● **TASK DETAILS**
Locate "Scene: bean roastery" in the listing below, then output the line holding it and every line after it, exactly and with nothing else.

● **INFORMATION PROVIDED**

++++++++++

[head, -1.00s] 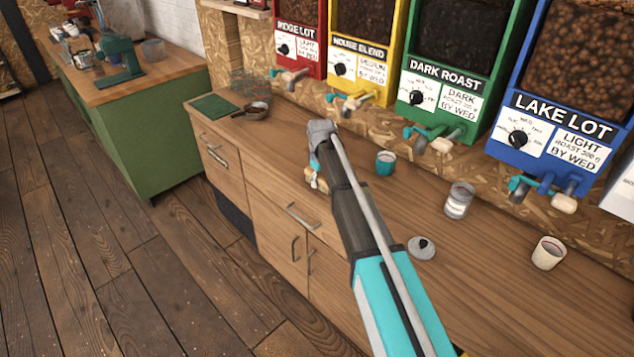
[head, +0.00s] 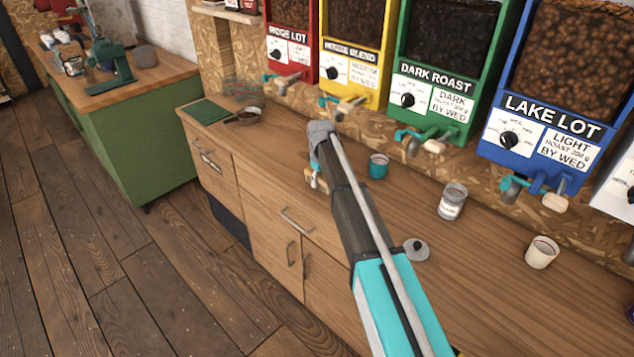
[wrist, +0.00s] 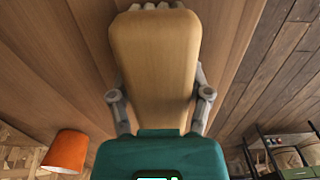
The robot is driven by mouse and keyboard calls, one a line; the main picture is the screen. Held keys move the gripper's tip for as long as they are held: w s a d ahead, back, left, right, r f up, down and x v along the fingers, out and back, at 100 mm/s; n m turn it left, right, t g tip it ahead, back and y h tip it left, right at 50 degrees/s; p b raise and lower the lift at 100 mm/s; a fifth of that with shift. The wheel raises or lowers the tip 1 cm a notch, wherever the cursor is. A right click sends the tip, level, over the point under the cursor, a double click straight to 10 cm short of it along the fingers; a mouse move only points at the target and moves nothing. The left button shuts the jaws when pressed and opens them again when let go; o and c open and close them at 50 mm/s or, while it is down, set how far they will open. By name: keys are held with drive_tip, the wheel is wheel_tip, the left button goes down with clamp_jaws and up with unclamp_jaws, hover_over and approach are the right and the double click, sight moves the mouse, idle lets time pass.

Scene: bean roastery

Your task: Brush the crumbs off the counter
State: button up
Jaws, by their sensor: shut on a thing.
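The wooden counter (head: 475,265) runs along the wall below the bean dispensers. My gripper (wrist: 160,97) is shut on a wooden brush (wrist: 155,50), with one finger on each side of its pale wooden block. Whitish bristles show at the block's far end, at the top of the wrist view. In the head view my arm mostly hides the gripper; a small part of it and the brush shows near the counter's front edge. I cannot tell whether the bristles touch the counter. I cannot make out any crumbs; my arm and the brush cover part of the surface.
Dispenser taps overhang the back. The wrist view shows an orange object (wrist: 66,151).

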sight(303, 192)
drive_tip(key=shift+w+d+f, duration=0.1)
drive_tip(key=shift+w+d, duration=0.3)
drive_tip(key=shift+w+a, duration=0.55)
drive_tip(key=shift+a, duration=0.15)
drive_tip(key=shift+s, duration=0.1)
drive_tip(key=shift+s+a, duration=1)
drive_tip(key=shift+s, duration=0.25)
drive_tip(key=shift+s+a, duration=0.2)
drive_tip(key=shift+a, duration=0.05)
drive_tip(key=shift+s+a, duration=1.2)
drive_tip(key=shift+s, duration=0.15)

++++++++++

● **CORRECT ANSWER**
Scene: bean roastery

Your task: Brush the crumbs off the counter
State: button up
Jaws, by their sensor: shut on a thing.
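The wooden counter (head: 475,265) runs along the wall below the bean dispensers. My gripper (wrist: 160,97) is shut on a wooden brush (wrist: 155,50), with one finger on each side of its pale wooden block. Whitish bristles show at the block's far end, at the top of the wrist view. In the head view my arm mostly hides the gripper; a small part of it and the brush shows near the counter's front edge. I cannot tell whether the bristles touch the counter. I cannot make out any crumbs; my arm and the brush cover part of the surface.
Dispenser taps overhang the back. The wrist view shows an orange object (wrist: 66,151).

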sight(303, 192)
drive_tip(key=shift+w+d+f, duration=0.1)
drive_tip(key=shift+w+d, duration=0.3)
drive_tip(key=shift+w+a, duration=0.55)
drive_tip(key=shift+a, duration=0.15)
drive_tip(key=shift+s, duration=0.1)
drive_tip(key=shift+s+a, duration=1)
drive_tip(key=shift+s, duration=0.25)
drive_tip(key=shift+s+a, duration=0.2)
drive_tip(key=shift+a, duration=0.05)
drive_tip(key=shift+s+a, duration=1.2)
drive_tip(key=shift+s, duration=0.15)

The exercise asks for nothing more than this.